WORK TO COMPLETE = Your answer should be one number: how many lines of the records hold the string "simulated".

DATA SECTION =
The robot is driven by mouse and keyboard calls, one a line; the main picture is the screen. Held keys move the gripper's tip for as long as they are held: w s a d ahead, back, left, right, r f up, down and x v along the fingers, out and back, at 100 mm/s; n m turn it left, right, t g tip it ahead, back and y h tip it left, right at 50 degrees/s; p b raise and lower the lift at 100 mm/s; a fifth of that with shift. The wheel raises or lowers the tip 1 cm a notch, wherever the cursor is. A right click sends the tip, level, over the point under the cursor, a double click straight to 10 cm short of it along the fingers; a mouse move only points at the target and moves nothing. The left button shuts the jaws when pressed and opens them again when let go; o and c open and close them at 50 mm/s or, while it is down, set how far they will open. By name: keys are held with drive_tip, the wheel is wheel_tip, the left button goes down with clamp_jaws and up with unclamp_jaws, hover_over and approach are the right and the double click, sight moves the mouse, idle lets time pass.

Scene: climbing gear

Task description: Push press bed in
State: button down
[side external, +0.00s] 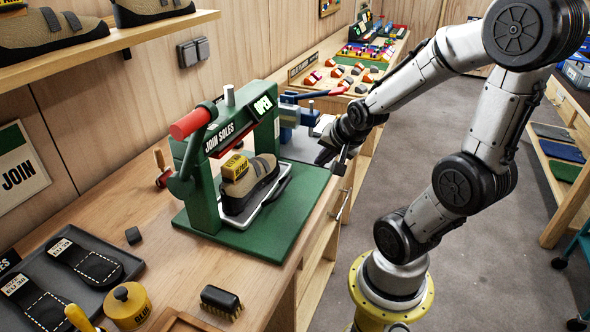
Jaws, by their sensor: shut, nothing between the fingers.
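My gripper (325,157) is shut and empty, just beyond the bed's right end, above the far right corner of the green base (243,239). I cannot tell whether it touches the bed.
A dark tray (104,299) with soles, a yellow tin (129,304) and a brush (221,301) lie on the bench in front. A blue clamp-like tool (290,113) stands behind the press. A shelf (100,52) with shoes hangs above.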

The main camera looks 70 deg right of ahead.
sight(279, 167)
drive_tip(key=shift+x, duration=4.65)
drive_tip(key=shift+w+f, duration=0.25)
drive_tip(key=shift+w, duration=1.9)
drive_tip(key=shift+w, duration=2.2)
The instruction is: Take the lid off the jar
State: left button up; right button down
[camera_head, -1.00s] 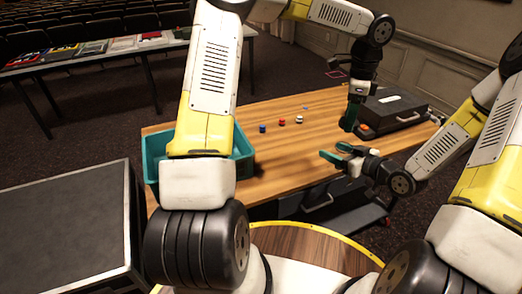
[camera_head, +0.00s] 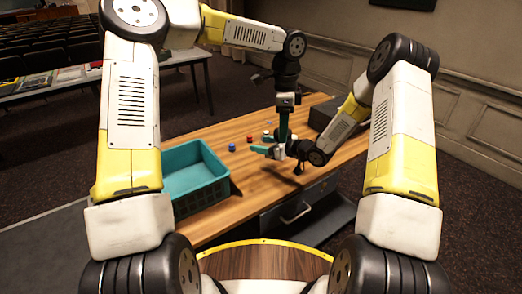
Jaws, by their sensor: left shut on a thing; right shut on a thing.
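A small pale grey object (camera_head: 280,152), which looks like the jar, is at the fingers of my right gripper (camera_head: 272,149) above the wooden table. My right gripper reaches in from the right, lying nearly level, and is shut on it. My left gripper (camera_head: 283,136) points straight down from above, its teal fingers shut right over the same spot. The lid is hidden by the fingers and too small to make out. I cannot tell whether lid and jar are touching.
A teal crate (camera_head: 222,185) stands at the table's left end. A dark case (camera_head: 322,115) is at the back right. The wooden table (camera_head: 255,190) is clear in front.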

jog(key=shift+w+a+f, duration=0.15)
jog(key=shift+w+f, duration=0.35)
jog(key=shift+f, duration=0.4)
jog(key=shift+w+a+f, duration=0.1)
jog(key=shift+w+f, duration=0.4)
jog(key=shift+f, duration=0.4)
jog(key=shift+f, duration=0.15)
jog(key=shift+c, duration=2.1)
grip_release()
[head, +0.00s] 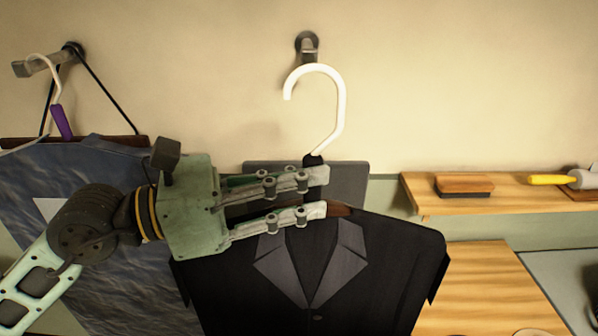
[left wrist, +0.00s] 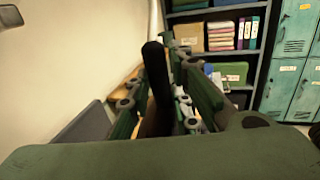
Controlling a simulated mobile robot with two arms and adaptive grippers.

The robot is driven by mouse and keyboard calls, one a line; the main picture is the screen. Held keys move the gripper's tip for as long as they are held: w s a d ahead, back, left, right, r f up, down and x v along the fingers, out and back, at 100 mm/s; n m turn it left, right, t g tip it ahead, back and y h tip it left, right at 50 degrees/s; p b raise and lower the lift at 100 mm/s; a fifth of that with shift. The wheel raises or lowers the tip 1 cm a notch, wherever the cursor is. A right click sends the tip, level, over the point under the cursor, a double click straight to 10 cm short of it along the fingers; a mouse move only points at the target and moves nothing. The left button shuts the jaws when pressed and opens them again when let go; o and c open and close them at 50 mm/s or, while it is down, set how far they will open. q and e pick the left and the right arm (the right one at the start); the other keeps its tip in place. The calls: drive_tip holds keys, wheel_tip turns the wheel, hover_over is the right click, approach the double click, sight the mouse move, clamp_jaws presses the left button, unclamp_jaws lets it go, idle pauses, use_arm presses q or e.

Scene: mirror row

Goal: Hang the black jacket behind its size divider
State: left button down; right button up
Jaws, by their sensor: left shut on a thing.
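The black jacket (head: 370,270) hangs from a hanger with a white hook (head: 342,105) and a black neck. My left gripper (head: 318,192) is shut on the hanger just below the hook. The hook's open end is beside and below a dark wall peg (head: 307,45); I cannot tell whether they touch. In the left wrist view the dark hanger neck (left wrist: 156,75) stands between my fingers. A purple tag (head: 62,121) is on the white hook of another hanger at left; I cannot tell whether it is a size divider. My right gripper is not in view.
A blue-grey garment (head: 95,240) hangs at left from another peg (head: 45,62), beside black straps. A grey panel (head: 345,180) is behind the jacket. At right a wooden shelf (head: 425,190) holds a brush (head: 465,185) and a yellow-handled roller (head: 548,180). The wall around the middle peg is clear.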

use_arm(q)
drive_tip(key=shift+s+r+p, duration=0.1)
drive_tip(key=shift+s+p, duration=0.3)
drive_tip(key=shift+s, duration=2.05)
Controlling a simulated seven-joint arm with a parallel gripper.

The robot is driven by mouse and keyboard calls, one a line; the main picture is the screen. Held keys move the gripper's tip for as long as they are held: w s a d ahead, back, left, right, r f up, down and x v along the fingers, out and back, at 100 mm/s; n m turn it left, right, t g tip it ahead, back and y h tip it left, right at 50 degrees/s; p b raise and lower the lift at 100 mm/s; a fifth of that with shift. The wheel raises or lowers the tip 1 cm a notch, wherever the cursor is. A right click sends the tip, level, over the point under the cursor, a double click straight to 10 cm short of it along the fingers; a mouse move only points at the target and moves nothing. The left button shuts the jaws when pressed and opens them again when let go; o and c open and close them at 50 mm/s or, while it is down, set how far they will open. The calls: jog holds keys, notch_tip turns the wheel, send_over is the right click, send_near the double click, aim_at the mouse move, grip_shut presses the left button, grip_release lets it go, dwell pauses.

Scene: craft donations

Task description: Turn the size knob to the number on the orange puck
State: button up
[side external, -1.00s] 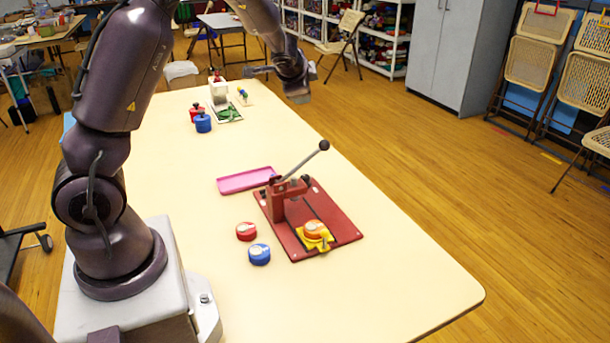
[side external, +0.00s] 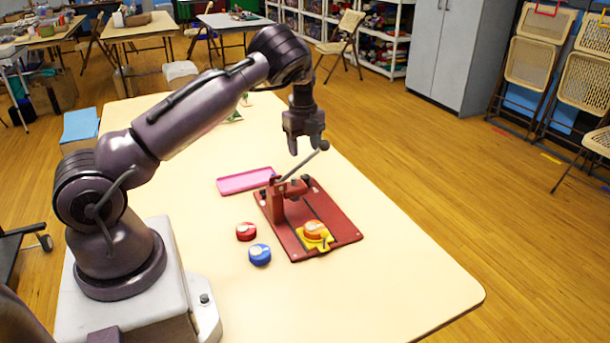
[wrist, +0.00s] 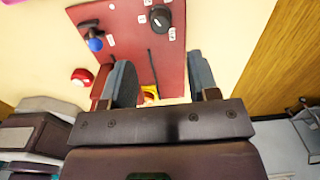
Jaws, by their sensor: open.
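The red press board (side external: 338,212) lies on the table with a raised lever (side external: 301,163) ending in a dark ball. The size knob (wrist: 161,17) is black and round, with small white labels around it; I cannot read their numbers. It shows small and dark in the side view (side external: 307,181). The orange puck (side external: 313,228) sits in a yellow holder (side external: 327,244) at the board's near end; its number is not legible. My gripper (side external: 305,150) points down, open and empty, above the board's far part, near the lever ball. In the wrist view its fingers (wrist: 162,80) are wide apart.
A red puck (side external: 246,231) and a blue puck (side external: 260,254) lie left of the board. A pink tray (side external: 246,181) lies beyond them. A black-and-blue part (wrist: 94,40) shows on the board. The table's right side is clear.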

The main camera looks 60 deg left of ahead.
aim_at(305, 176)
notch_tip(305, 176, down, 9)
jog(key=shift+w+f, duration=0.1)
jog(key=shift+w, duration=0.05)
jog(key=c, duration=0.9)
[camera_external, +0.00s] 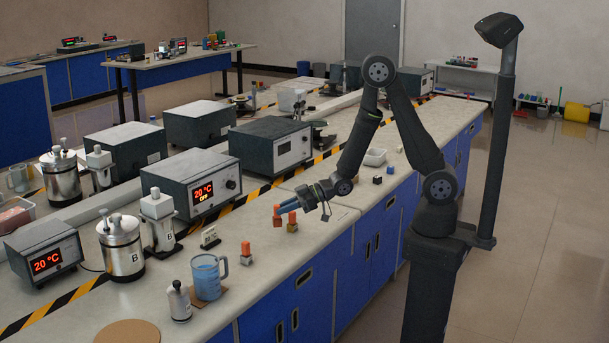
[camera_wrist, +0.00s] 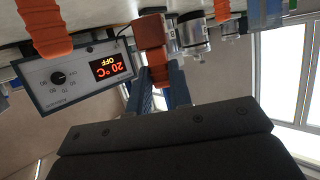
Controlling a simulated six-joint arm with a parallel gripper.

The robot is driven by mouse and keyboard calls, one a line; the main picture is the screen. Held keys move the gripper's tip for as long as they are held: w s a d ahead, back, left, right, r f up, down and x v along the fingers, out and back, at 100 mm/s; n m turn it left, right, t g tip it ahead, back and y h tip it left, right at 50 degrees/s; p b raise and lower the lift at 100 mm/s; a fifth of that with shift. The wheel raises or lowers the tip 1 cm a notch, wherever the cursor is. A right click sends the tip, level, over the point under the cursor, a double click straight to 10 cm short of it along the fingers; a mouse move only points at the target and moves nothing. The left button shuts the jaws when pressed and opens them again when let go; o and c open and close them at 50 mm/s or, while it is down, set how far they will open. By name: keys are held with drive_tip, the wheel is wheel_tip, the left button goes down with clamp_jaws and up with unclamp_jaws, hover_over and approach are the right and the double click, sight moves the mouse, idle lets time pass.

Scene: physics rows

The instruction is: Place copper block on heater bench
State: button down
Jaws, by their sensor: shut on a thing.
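My gripper (camera_external: 284,209) reaches down and left over the bench (camera_external: 335,250), its blue fingers ending close to small orange pieces. In the wrist view my gripper (camera_wrist: 160,82) is shut on the reddish-brown copper block (camera_wrist: 150,33), which is partly hidden at its lower end. In the outside view I cannot clearly tell the block from the orange pieces at the fingertips. A grey heater box (camera_external: 193,185) with a red "20 °C OFF" display stands left of my gripper; it shows upside down in the wrist view (camera_wrist: 78,72).
A small orange-topped block (camera_external: 245,247) stands nearer the front. A blue mug (camera_external: 207,277), a steel pot (camera_external: 121,248) and a small canister (camera_external: 179,302) stand at the front left. A white tray (camera_external: 374,157) and small cubes lie behind my gripper. Striped tape crosses the bench.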

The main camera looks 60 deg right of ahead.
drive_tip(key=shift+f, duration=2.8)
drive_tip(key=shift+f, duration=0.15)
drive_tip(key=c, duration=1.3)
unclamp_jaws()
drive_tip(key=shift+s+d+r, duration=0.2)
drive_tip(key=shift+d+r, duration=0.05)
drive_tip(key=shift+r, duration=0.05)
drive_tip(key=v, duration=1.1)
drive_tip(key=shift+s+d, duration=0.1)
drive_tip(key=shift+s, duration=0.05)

THE COMPLETED TASK = 3